• TASK
Write the material out again exactly as it stands.

Entries from a robot dataset:
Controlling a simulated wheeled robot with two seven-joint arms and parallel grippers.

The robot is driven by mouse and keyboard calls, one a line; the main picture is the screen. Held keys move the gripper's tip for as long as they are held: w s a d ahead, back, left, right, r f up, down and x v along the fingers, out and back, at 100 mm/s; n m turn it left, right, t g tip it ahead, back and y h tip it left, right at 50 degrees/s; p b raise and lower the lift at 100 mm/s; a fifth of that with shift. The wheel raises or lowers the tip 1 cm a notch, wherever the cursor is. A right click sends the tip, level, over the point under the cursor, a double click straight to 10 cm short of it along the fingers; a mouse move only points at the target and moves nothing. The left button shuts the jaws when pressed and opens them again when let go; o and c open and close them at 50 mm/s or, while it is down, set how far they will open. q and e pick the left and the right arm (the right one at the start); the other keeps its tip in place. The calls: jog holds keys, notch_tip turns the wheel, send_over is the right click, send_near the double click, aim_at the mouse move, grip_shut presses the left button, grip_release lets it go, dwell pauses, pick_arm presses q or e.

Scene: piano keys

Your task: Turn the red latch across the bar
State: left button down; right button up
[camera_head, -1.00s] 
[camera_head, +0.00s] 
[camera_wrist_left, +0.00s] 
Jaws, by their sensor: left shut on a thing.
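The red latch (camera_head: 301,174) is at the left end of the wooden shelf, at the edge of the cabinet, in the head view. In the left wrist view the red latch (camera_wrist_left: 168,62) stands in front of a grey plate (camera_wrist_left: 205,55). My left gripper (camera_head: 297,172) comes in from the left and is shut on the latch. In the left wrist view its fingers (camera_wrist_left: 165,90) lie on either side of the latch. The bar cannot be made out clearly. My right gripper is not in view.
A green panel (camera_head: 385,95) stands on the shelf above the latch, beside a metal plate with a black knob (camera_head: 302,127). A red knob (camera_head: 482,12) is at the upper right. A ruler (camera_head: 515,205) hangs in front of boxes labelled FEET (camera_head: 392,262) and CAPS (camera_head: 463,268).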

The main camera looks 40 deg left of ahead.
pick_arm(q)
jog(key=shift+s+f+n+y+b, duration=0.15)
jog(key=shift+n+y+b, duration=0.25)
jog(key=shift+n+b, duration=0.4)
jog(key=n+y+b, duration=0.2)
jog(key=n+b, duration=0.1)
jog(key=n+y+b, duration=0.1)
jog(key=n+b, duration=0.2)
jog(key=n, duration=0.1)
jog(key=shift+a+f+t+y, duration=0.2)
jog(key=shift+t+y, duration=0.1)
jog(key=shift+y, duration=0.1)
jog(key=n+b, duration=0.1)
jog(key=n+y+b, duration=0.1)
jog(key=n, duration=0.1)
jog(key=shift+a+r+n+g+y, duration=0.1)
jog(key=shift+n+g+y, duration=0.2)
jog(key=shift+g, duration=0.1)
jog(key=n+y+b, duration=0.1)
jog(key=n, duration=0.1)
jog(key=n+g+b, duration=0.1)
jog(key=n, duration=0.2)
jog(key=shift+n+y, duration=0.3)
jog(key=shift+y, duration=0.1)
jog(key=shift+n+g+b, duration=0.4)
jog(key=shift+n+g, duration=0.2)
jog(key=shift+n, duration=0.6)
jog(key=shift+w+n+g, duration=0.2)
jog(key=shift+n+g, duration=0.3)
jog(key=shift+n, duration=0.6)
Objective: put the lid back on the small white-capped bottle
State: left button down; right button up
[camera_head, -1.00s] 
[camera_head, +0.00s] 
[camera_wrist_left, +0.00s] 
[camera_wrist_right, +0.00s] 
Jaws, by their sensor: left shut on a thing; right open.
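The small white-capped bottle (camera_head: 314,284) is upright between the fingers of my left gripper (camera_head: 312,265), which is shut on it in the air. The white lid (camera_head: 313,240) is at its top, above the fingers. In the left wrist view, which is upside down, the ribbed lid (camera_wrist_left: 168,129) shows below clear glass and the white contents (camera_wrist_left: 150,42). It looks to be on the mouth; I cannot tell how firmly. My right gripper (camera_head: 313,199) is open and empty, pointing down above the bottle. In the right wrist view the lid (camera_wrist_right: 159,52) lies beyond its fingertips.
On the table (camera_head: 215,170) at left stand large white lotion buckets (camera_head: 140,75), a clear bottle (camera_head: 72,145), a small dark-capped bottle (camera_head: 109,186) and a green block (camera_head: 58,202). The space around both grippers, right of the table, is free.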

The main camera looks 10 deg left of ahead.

• WRITTEN SOLUTION
Controlling a simulated wheeled robot with two seven-joint arms and parallel grippers.

The robot is driven by mouse and keyboard calls, one a line; the main picture is the screen. Held keys move the gripper's tip for as long as they are held: w s a d ahead, back, left, right, r f up, down and x v along the fingers, out and back, at 100 mm/s; n m turn it left, right, t g tip it ahead, back and y h tip it left, right at 50 degrees/s; p b raise and lower the lift at 100 mm/s; a fifth of that with shift. The wheel raises or lowers the tip 1 cm a notch, wherever the cursor is. A right click sends the tip, level, over the point under the cursor, a double click straight to 10 cm short of it along the fingers; a mouse move only points at the target and moves nothing. The left button shuts the jaws when pressed and opens them again when let go; o and c open and close them at 50 mm/s or, while it is down, set how far they will open. q and e pick the left and the right arm (the right one at the start); the other keeps its tip in place. The calls: jog holds keys, notch_tip turns the wheel, send_over is the right click, send_near the double click, aim_at the mouse move, grip_shut presses the left button, grip_release lets it go, dwell pauses, pick_arm presses q or e.

Scene: piano keys

Your task: Turn the red latch across the bar
State: left button down; right button up
[camera_head, -1.00s] 
[camera_head, +0.00s] 
[camera_wrist_left, +0.00s] 
Jaws, by their sensor: left shut on a thing.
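The red latch (camera_head: 301,174) is at the left end of the wooden shelf, at the edge of the cabinet, in the head view. In the left wrist view the red latch (camera_wrist_left: 168,62) stands in front of a grey plate (camera_wrist_left: 205,55). My left gripper (camera_head: 297,172) comes in from the left and is shut on the latch. In the left wrist view its fingers (camera_wrist_left: 165,90) lie on either side of the latch. The bar cannot be made out clearly. My right gripper is not in view.
A green panel (camera_head: 385,95) stands on the shelf above the latch, beside a metal plate with a black knob (camera_head: 302,127). A red knob (camera_head: 482,12) is at the upper right. A ruler (camera_head: 515,205) hangs in front of boxes labelled FEET (camera_head: 392,262) and CAPS (camera_head: 463,268).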

The main camera looks 40 deg left of ahead.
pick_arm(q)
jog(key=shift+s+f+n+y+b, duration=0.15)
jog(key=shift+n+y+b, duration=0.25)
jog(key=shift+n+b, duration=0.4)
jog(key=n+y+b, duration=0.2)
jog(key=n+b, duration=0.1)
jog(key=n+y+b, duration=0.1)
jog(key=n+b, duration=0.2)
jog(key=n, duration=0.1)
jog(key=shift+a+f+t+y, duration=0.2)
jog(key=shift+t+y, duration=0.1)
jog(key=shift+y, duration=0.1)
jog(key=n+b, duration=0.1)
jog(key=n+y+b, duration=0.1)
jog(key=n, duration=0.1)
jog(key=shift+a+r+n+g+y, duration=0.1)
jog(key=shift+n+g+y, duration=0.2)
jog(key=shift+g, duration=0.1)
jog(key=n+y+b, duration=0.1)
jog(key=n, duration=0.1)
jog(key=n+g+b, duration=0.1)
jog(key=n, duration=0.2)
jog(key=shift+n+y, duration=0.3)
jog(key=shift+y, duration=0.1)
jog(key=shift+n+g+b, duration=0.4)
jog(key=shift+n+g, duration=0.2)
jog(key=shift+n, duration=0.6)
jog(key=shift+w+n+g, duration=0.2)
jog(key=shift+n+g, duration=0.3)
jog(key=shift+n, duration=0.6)
Objective: put the lid back on the small white-capped bottle
State: left button down; right button up
[camera_head, -1.00s] 
[camera_head, +0.00s] 
[camera_wrist_left, +0.00s] 
[camera_wrist_right, +0.00s] 
Jaws, by their sensor: left shut on a thing; right open.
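The small white-capped bottle (camera_head: 314,284) is upright between the fingers of my left gripper (camera_head: 312,265), which is shut on it in the air. The white lid (camera_head: 313,240) is at its top, above the fingers. In the left wrist view, which is upside down, the ribbed lid (camera_wrist_left: 168,129) shows below clear glass and the white contents (camera_wrist_left: 150,42). It looks to be on the mouth; I cannot tell how firmly. My right gripper (camera_head: 313,199) is open and empty, pointing down above the bottle. In the right wrist view the lid (camera_wrist_right: 159,52) lies beyond its fingertips.
On the table (camera_head: 215,170) at left stand large white lotion buckets (camera_head: 140,75), a clear bottle (camera_head: 72,145), a small dark-capped bottle (camera_head: 109,186) and a green block (camera_head: 58,202). The space around both grippers, right of the table, is free.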

The main camera looks 10 deg left of ahead.

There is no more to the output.